French President Emmanuel Macron toasts U.S. President Donald Trump during a State Dinner at the White House in Washington, U.S.

French President Emmanuel Macron toasts U.S. President Donald Trump during a State Dinner at the White House in Washington, U.S. April 24, 2018. REUTERS/Carlos Barria

By Steve Holland, Marine Pennetier and Jeff Mason

WASHINGTON (Reuters) – U.S. President Donald Trump and French President Emmanuel Macron pledged on Tuesday to seek stronger measures to contain Iran, but Trump refrained from committing to staying in a 2015 nuclear deal and threatened Tehran with retaliation if it restarted its nuclear program.

At a news conference with Macron, Trump kept up his blistering rhetoric against the nuclear accord between Iran and world powers that the U.S. president says does not address Tehran’s rising influence in the Middle East or its ballistic missile program.

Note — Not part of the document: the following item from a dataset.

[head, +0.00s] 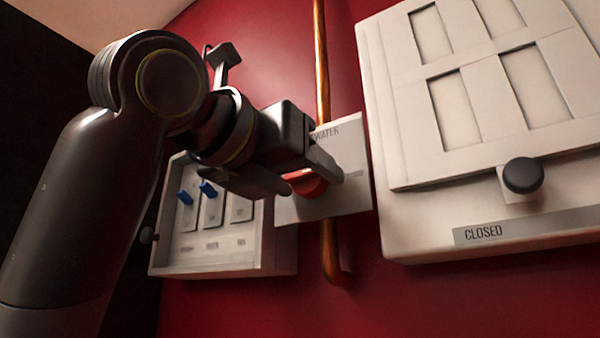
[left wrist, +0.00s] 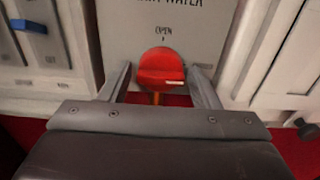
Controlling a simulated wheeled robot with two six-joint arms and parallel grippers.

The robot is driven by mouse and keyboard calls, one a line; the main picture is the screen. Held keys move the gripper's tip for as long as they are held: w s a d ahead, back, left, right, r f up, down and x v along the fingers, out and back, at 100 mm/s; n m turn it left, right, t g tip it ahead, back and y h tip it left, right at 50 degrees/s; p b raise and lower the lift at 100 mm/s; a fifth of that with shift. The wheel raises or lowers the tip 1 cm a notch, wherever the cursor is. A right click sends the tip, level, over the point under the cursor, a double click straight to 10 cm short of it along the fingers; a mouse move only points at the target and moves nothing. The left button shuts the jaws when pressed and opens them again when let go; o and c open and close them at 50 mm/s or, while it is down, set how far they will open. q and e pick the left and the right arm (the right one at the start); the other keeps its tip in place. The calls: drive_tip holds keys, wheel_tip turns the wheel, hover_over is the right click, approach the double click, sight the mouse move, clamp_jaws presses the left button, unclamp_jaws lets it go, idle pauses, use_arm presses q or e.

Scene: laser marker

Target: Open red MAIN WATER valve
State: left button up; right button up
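The red valve handle (head: 308,185) sits on a pale plate (head: 352,190) mounted on a copper pipe. In the left wrist view the red handle (left wrist: 161,68) lies between the two fingers, below the lettering "OPEN" on the plate (left wrist: 130,30). My left gripper (head: 310,182) is at the valve, one finger on each side of the handle. In the left wrist view the gripper (left wrist: 162,90) is open, with gaps visible between the handle and both fingers. The gripper hides part of the handle and plate in the head view. My right gripper is not in view.
A switch box (head: 225,258) with blue switches is left of the valve. A large white panel (head: 400,225) with a black knob (head: 524,175) and a "CLOSED" label is to the right. The copper pipe (head: 321,60) runs up the red wall (head: 265,30).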

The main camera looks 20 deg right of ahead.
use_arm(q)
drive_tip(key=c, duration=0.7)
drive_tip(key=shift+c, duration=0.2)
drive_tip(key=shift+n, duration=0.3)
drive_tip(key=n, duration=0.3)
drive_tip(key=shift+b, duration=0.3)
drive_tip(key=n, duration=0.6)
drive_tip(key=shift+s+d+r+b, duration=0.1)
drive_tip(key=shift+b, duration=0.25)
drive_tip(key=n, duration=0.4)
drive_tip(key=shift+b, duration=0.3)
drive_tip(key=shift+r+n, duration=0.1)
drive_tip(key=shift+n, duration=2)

He called it insane, terrible and ridiculous.

“This is a deal with decayed foundations,” Trump said. “It’s a bad deal. It’s falling down.”

With a May 12 deadline looming for Trump to decide on restoring U.S. economic sanctions on Tehran, Macron said he spoke to Trump about a “new deal” in which the United States and Europe would address the outstanding concerns about Iran beyond its nuclear program.

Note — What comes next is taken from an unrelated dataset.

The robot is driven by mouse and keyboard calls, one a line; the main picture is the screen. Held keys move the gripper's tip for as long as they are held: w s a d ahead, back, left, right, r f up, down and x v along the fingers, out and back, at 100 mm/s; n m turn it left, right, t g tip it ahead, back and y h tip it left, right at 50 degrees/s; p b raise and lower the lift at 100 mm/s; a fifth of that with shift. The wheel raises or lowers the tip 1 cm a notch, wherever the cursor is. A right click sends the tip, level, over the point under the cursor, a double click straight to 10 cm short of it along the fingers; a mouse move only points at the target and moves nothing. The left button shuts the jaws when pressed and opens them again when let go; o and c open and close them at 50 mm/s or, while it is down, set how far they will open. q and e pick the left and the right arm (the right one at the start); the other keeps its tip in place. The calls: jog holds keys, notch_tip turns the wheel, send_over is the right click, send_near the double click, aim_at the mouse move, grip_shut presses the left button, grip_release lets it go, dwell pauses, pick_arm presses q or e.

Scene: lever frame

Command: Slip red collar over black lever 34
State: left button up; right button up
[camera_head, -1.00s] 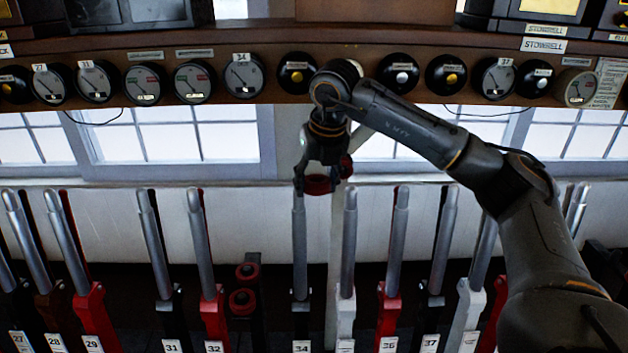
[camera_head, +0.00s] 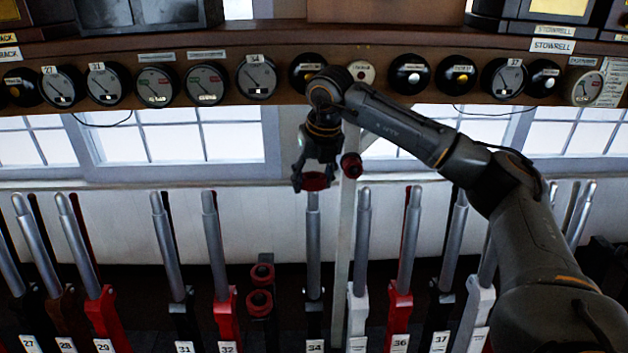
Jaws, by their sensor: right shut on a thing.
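My right gripper (camera_head: 313,178) points down and is shut on a red collar (camera_head: 315,183). The collar is level and in line with the top of lever 34 (camera_head: 313,235), a steel-grey shaft with a black base and the label 34. The shaft's tip shows at the collar's lower edge. I cannot tell whether the collar is just above the tip or around it. My left gripper is not in view.
Another red collar (camera_head: 351,166) is by the pale post (camera_head: 347,220), close to the right of my gripper. Two more red collars (camera_head: 262,274) sit on a dark stand left of lever 34. Lever 32 (camera_head: 212,245) and a white-based lever (camera_head: 361,245) flank them. Round dials line the shelf above.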

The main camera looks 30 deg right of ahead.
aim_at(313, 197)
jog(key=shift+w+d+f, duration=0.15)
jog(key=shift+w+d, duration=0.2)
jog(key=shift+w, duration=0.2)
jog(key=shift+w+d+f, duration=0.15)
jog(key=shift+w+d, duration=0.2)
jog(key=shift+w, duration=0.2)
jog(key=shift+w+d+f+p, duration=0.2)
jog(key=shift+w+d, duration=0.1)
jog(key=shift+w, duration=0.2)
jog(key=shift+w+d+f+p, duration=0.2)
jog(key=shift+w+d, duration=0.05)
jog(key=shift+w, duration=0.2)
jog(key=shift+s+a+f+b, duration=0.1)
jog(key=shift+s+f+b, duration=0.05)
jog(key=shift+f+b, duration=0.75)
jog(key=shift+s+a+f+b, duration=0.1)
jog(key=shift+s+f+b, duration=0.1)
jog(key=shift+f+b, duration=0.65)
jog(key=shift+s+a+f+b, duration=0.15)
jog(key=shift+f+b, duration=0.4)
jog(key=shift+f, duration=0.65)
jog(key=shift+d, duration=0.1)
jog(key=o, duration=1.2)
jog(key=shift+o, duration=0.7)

Macron is using a three-day state visit to the United States as a high-stakes bid to salvage the Iran nuclear deal, which many in the West see as the best hope of preventing Iran from getting a nuclear bomb and heading off a nuclear arms race in the Middle East.

Under Macron’s proposal, the United States and Europe would agree to block any Iranian nuclear activity until 2025 and beyond, address Iran’s ballistic missile program and generate conditions for a political solution to contain Iran in Yemen, Syria, Iraq and Lebanon.

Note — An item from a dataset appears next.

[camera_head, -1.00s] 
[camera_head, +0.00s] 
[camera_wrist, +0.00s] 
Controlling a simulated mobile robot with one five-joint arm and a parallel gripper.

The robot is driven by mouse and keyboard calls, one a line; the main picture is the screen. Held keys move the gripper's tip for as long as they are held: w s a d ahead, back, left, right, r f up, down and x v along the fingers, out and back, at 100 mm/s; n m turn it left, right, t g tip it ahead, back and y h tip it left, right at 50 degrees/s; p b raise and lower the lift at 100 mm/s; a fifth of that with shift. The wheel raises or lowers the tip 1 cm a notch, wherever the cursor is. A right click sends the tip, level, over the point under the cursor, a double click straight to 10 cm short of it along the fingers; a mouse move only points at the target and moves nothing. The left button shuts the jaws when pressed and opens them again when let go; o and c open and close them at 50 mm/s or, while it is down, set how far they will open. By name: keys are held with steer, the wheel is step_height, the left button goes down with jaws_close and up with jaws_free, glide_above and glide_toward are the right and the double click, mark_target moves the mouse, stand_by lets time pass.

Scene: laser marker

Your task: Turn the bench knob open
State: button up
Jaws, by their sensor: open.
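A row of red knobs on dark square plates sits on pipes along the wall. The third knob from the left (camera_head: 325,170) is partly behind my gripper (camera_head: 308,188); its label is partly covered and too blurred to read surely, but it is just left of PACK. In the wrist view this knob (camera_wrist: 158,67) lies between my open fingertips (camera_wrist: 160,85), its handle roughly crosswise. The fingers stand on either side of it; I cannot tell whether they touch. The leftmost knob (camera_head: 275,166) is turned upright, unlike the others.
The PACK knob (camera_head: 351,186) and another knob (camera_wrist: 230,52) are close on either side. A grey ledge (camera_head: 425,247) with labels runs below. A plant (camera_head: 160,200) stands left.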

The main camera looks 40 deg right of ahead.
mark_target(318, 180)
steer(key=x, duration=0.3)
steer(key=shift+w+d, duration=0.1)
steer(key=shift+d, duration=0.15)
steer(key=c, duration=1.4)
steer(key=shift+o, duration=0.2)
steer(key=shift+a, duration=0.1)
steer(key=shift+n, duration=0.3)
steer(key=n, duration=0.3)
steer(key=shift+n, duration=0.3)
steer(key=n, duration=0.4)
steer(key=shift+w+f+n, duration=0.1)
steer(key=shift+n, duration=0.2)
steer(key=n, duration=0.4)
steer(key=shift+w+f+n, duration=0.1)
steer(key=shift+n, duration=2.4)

It was unclear whether Macron made substantial progress in his efforts to prevent Trump from pulling out of the 2015 deal, and Trump stressed there would be repercussions should Iran restart its nuclear program.

“If Iran threatens us in any way, they will pay a price like few countries have ever paid,” Trump said.

But Trump said: “We will have a great shot at doing a much bigger, ‘maybe deal, maybe not’ deal.” The French believe progress had been made.

“What was important and new this morning was that President Trump was OK with putting on the table, with France, the idea of a new agreement that should be proposed to and worked on with the Iranians,” a French official said.

It was unclear what that would mean for the fate of the 2015 accord and whether the other countries such as China and Russia that signed it would agree to any new measures against Iran.

A source familiar with the internal debate at the White House said one option under discussion was giving Europe more time to toughen the current Iran deal’s terms.

Iran has said it will ramp up its nuclear program if the deal collapses and a senior Iranian official said on Tuesday that Tehran might quit a treaty designed to stop the spread of nuclear weapons if Trump scraps the agreement.

U.S. President Trump meets with French President Macron at the Oval Office at the White House in Washington


Trump and Macron have developed a strong relationship at a time when many European leaders have kept a certain distance from Trump.

Trump, 71, and Macron, 40, were remarkably chummy, repeatedly shaking or grabbing each other’s hands, exchanging kisses on the cheek, slapping each other’s backs and extolling each other’s friendship.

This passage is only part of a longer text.